**Collected material:**
#####
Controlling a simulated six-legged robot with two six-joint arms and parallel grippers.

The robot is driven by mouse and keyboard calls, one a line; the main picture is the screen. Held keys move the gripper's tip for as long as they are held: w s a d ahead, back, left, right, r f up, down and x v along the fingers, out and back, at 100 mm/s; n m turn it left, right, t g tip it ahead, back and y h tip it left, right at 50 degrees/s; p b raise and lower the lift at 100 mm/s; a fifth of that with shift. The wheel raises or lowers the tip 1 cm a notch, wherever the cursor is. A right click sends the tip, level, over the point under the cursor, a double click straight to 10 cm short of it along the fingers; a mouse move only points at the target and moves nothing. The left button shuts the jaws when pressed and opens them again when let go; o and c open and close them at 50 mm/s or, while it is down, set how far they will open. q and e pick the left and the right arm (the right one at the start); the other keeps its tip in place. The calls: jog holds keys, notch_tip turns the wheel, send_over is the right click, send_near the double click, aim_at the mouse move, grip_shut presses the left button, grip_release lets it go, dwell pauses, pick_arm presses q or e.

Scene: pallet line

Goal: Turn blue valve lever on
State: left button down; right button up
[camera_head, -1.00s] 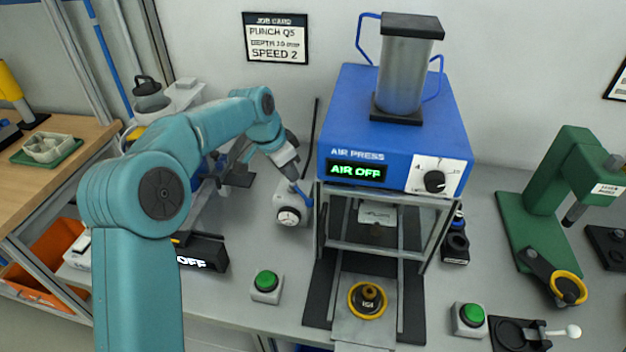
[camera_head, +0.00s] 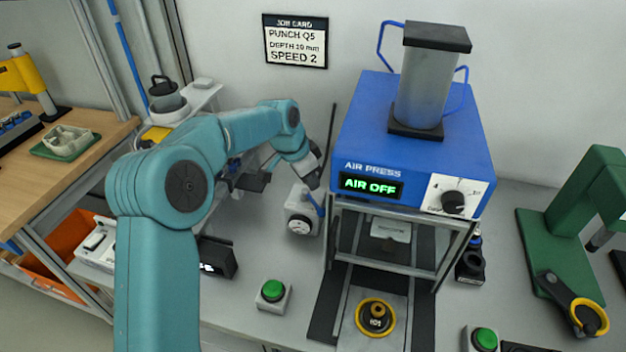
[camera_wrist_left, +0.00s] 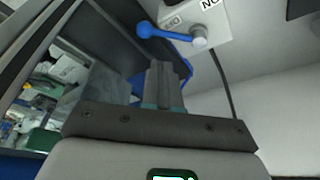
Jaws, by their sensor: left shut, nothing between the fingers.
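The press display (camera_head: 371,186) reads AIR OFF. My right gripper is not visible.
The blue air press (camera_head: 414,150) stands close to the right of the valve box. A green push button (camera_head: 273,291) is in front on the grey bench. A thin dark rod or cable rises behind the valve. A green machine (camera_head: 570,220) stands far right.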

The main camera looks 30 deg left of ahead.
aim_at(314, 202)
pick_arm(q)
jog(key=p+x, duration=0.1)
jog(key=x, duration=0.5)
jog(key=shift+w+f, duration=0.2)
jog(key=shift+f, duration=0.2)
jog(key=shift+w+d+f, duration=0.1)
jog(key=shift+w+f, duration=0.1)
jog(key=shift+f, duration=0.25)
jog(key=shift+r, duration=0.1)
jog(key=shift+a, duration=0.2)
#####
**Requirements:**
Transcribe the full listing above exactly as it stands, minus the pictures.

**Solution to this problem:**
Controlling a simulated six-legged robot with two six-joint arms and parallel grippers.

The robot is driven by mouse and keyboard calls, one a line; the main picture is the screen. Held keys move the gripper's tip for as long as they are held: w s a d ahead, back, left, right, r f up, down and x v along the fingers, out and back, at 100 mm/s; n m turn it left, right, t g tip it ahead, back and y h tip it left, right at 50 degrees/s; p b raise and lower the lift at 100 mm/s; a fifth of that with shift. The wheel raises or lowers the tip 1 cm a notch, wherever the cursor is. A right click sends the tip, level, over the point under the cursor, a double click straight to 10 cm short of it along the fingers; a mouse move only points at the target and moves nothing. The left button shuts the jaws when pressed and opens them again when let go; o and c open and close them at 50 mm/s or, while it is down, set how far they will open. q and e pick the left and the right arm (the right one at the start); the other keeps its tip in place. The calls: jog holds keys, notch_tip turns the wheel, send_over is the right click, send_near the double click, aim_at the mouse move, grip_shut presses the left button, grip_release lets it go, dwell pauses, pick_arm presses q or e.

Scene: pallet line

Goal: Turn blue valve lever on
State: left button down; right button up
[camera_head, -1.00s] 
[camera_head, +0.00s] 
[camera_wrist_left, +0.00s] 
Jaws, by their sensor: left shut, nothing between the fingers.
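The press display (camera_head: 371,186) reads AIR OFF. My right gripper is not visible.
The blue air press (camera_head: 414,150) stands close to the right of the valve box. A green push button (camera_head: 273,291) is in front on the grey bench. A thin dark rod or cable rises behind the valve. A green machine (camera_head: 570,220) stands far right.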

The main camera looks 30 deg left of ahead.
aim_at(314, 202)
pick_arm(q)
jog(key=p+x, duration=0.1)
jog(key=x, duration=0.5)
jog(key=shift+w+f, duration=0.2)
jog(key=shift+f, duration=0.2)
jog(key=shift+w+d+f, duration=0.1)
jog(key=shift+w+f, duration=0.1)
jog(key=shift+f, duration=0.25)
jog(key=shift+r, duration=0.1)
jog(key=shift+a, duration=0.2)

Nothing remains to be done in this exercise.